Work instructions:
Look for the string "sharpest" and copy every line that has it.
-- Data in this exercise start --
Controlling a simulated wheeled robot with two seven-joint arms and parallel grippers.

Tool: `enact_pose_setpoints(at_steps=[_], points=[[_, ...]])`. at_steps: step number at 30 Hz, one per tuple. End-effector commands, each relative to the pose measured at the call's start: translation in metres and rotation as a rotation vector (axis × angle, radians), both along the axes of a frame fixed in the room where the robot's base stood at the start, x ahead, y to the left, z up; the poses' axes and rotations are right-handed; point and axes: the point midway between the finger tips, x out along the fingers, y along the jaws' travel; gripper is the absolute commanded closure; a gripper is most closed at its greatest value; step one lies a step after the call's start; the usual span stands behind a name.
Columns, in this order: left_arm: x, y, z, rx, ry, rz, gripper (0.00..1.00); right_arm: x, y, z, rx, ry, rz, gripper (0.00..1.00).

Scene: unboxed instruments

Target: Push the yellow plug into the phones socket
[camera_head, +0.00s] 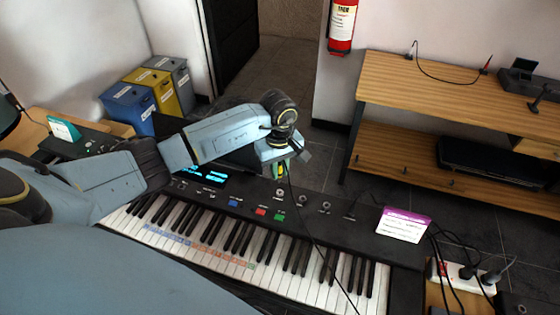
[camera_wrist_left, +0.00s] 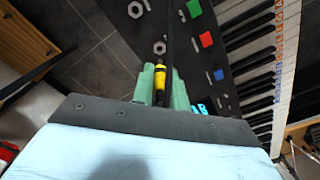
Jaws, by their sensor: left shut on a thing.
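The yellow plug (camera_head: 281,171) is small and partly hidden by my left gripper (camera_head: 280,167) in the head view. In the left wrist view, the plug (camera_wrist_left: 160,76) sits between the green fingertips of my left gripper (camera_wrist_left: 161,88), which is shut on it. A dark cable shows beside the plug in both views. Several round sockets (camera_head: 302,201) line the black keyboard panel; their labels are too small to read, so I cannot tell which is phones. My right gripper is not in view.
The keyboard's keys (camera_head: 230,243) run along the front. A purple-and-white card (camera_head: 403,225) lies at the panel's right, near a power strip (camera_head: 462,272) with cables. A wooden shelf (camera_head: 440,85) stands at back right. Blue, yellow and grey bins (camera_head: 157,90) stand at back left.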

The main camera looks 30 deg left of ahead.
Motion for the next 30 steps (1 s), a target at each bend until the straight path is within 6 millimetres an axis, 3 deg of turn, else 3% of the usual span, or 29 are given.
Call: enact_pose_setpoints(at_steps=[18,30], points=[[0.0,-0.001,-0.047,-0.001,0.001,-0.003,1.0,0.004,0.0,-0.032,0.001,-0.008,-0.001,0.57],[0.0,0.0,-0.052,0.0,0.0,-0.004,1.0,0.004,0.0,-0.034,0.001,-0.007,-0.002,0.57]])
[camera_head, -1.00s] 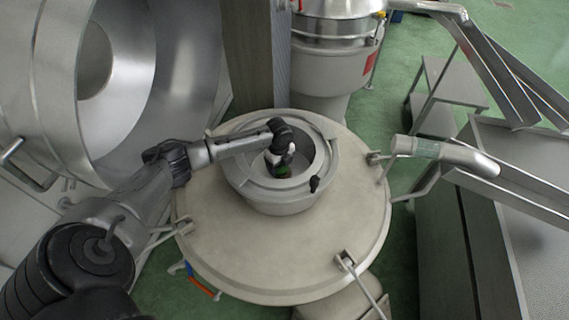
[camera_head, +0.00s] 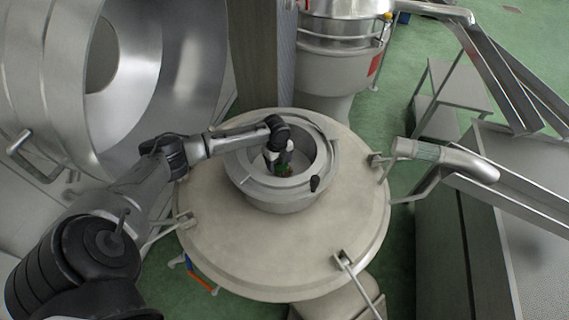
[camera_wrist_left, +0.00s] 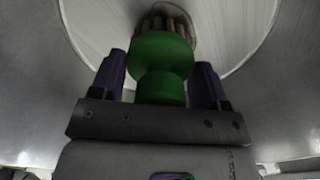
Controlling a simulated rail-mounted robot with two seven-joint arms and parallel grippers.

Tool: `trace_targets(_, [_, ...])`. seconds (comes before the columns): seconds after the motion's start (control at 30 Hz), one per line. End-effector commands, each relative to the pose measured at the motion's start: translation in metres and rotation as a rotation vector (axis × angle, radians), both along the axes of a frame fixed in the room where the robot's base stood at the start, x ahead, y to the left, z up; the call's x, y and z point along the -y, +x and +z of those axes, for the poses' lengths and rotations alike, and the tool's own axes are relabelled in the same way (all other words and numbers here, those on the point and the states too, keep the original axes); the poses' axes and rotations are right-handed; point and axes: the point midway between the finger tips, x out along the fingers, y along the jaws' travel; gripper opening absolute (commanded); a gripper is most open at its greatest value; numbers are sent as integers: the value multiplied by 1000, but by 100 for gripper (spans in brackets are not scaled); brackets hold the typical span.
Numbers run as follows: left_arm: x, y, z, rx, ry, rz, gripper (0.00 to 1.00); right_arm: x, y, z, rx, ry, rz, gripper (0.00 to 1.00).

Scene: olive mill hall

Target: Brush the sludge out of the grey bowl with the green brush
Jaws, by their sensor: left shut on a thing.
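The grey bowl (camera_head: 246,181) is the round rimmed opening on top of the pale round lid. My left arm reaches over its left rim, and my left gripper (camera_head: 277,161) points down inside it. The gripper is shut on the green brush (camera_wrist_left: 162,68), whose handle sits between the two dark fingers in the left wrist view. The brush's pale bristles (camera_wrist_left: 166,18) point towards the bowl's inside wall or floor; whether they touch cannot be told. A small brownish patch shows beside the brush in the head view, but I cannot tell whether it is sludge. My right gripper is not in view.
The pale round lid (camera_head: 345,235) surrounds the bowl, with clamps at its edge. A bent steel pipe (camera_head: 455,160) is at right. A large steel drum (camera_head: 180,60) and post (camera_head: 255,55) stand behind.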

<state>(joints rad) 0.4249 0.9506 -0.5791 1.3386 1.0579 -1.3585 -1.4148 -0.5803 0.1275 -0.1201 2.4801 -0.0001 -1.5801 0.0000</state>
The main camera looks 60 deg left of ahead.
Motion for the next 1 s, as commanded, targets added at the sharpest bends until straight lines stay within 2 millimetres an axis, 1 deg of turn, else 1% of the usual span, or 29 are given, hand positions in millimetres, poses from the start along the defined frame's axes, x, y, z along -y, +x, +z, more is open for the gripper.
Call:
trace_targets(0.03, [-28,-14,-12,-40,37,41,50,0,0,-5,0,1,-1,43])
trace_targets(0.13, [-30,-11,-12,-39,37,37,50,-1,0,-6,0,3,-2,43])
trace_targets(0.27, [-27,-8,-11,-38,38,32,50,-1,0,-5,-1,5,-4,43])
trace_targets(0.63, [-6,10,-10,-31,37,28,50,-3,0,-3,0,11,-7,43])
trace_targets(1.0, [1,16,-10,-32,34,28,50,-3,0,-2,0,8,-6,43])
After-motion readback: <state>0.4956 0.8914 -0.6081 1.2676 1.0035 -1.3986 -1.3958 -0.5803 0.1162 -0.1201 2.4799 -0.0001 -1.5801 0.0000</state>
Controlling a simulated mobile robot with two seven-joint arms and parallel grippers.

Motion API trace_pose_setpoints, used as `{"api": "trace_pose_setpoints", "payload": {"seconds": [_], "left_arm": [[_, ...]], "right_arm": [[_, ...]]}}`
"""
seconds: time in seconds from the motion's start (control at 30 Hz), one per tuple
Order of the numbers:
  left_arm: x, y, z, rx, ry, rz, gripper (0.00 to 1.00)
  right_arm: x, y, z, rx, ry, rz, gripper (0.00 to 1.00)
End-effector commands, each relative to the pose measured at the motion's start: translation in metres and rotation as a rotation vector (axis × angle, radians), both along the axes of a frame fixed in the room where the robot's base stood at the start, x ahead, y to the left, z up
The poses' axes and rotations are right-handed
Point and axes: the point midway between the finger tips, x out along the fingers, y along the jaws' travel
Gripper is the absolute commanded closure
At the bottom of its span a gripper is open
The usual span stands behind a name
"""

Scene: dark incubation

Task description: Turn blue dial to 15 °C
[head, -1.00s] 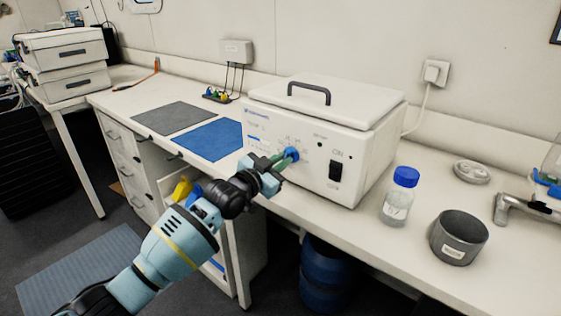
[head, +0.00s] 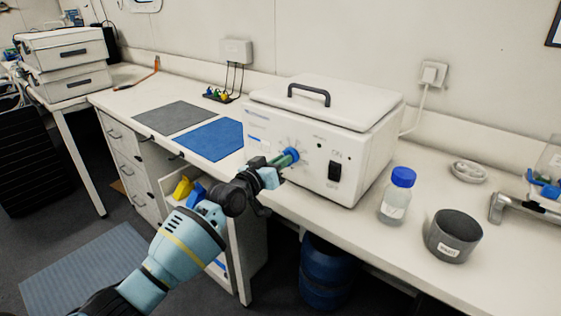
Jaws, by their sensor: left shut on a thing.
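The blue dial (head: 292,154) sits on the front panel of the white incubator box (head: 350,130), with scale marks printed around it. The dial's pointer and the scale numbers are too small to read. A black ON/OFF switch (head: 334,171) is to the right of the dial. My right gripper is not in view.
A bottle with a blue cap (head: 397,195) and a grey pot (head: 454,236) stand on the bench right of the box. Blue mat (head: 210,139) and grey mat (head: 174,118) lie to the left. An open drawer with yellow and blue items (head: 184,187) is below.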

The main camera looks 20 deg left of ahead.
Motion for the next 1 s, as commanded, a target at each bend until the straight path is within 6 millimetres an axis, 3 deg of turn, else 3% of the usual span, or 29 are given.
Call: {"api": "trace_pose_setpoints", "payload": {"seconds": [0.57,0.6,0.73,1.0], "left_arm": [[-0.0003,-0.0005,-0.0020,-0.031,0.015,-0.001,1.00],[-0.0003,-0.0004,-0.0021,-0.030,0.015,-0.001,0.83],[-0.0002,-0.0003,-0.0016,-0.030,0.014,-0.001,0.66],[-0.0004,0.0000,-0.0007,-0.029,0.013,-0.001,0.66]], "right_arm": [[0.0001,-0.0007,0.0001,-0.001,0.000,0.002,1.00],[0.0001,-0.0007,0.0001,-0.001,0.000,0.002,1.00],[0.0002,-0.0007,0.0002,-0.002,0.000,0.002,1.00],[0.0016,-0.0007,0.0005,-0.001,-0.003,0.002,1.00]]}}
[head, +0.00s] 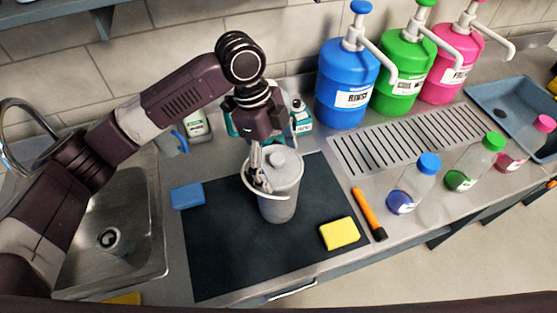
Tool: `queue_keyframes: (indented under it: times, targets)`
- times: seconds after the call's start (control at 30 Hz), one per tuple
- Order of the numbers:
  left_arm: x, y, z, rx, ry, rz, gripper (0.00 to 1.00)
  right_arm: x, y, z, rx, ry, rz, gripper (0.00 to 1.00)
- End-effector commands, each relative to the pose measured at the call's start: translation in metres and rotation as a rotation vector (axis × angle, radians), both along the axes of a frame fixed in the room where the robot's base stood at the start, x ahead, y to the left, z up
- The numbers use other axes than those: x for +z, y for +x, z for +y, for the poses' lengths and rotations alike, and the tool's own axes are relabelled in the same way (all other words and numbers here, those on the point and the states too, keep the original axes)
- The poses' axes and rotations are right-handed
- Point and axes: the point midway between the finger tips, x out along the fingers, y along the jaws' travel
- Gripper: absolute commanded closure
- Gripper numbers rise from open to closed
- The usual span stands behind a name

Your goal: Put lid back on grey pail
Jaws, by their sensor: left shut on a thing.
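The grey pail (279,207) stands upright on the dark mat (215,250). Its light grey lid (287,167), with a small knob on top, shows over the pail's mouth; I cannot tell whether it is fully seated. A thin pale handle (272,197) curves out around the pail's front left. My left gripper (261,183) reaches down at the pail's left side, beside the knob. It appears shut on the handle, though the fingers hide the exact contact. My right gripper is not in view.
A blue sponge (187,196), yellow sponge (340,233) and orange-handled tool (369,214) lie around the pail. A sink (147,235) is at left. Blue (345,82), green (396,87) and pink (444,78) pump jugs stand behind; small bottles (413,184) stand right. The mat's front left is clear.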

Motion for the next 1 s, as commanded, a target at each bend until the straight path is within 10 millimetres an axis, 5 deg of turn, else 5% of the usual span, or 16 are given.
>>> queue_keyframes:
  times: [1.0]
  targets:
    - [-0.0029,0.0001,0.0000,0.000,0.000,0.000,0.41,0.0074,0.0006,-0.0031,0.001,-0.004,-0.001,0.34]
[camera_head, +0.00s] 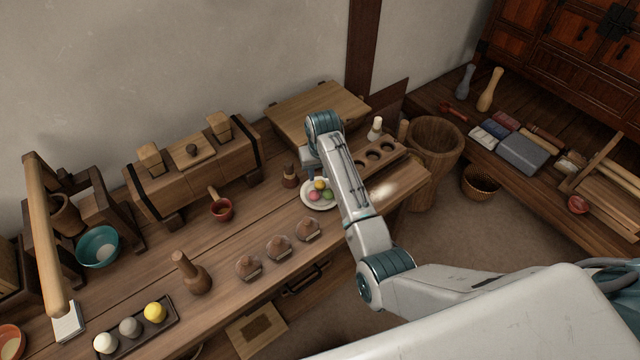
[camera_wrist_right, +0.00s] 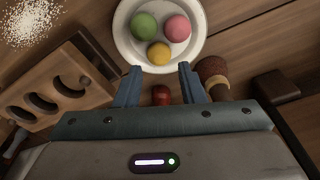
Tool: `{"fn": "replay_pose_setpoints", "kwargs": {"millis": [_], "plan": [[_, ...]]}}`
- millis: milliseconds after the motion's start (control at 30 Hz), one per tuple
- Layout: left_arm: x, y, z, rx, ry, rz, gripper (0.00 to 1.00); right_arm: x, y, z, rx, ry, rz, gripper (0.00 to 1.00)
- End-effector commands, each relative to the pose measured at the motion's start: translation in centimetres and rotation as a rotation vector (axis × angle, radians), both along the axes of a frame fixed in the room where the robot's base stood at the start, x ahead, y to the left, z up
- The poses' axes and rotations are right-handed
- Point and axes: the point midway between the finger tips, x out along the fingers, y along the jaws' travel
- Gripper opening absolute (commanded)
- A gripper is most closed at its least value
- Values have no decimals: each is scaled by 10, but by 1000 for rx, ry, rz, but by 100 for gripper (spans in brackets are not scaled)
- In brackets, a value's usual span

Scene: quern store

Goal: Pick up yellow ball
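A small yellow ball (camera_head: 320,184) sits on a white plate (camera_head: 307,203) on the wooden counter, with a pink ball (camera_head: 314,196) and a green ball (camera_head: 327,195). In the right wrist view the yellow ball (camera_wrist_right: 158,54) is the nearest of the three to my right gripper (camera_wrist_right: 160,70). The gripper is open, with its fingers apart and nothing held between them. The yellow ball appears just beyond the fingertips. Another yellow ball (camera_head: 155,312) sits on a dark tray at the lower left. My left gripper is not in view.
A wooden block with round hollows (camera_head: 373,155) stands right of the plate. A brown stopper-like item (camera_head: 290,177) stands left of it. A small red object (camera_wrist_right: 161,95) shows between the fingers, below the plate. Several lidded pots (camera_head: 278,247) line the counter's front.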

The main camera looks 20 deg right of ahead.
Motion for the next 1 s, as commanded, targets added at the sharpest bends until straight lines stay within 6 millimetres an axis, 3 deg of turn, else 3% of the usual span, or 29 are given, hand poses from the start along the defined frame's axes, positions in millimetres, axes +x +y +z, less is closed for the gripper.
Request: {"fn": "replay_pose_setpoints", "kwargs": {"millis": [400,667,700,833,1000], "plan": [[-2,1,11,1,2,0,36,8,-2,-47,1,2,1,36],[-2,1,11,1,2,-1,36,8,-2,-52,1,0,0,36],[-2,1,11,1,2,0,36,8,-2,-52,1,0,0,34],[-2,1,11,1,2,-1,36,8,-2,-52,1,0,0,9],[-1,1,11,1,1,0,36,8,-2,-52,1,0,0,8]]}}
-- Data in this exercise end --
Problem solution:
Motion for the next 1 s, as commanded, targets added at the sharpest bends until straight lines stay within 2 millimetres an axis, 1 deg of turn, else 1% of the usual span, or 29 are given, hand positions in millimetres, poses from the start along the defined frame's axes, x, y, z along -y, +x, +z, more is open for the gripper.
Motion for the next 1 s, as commanded, targets added at the sharpest bends until straight lines stay within 6 millimetres an axis, 3 deg of turn, else 3% of the usual span, or 29 are given, hand poses from the start along the defined frame's axes, positions in millimetres, axes +x +y +z, less is closed for the gripper.

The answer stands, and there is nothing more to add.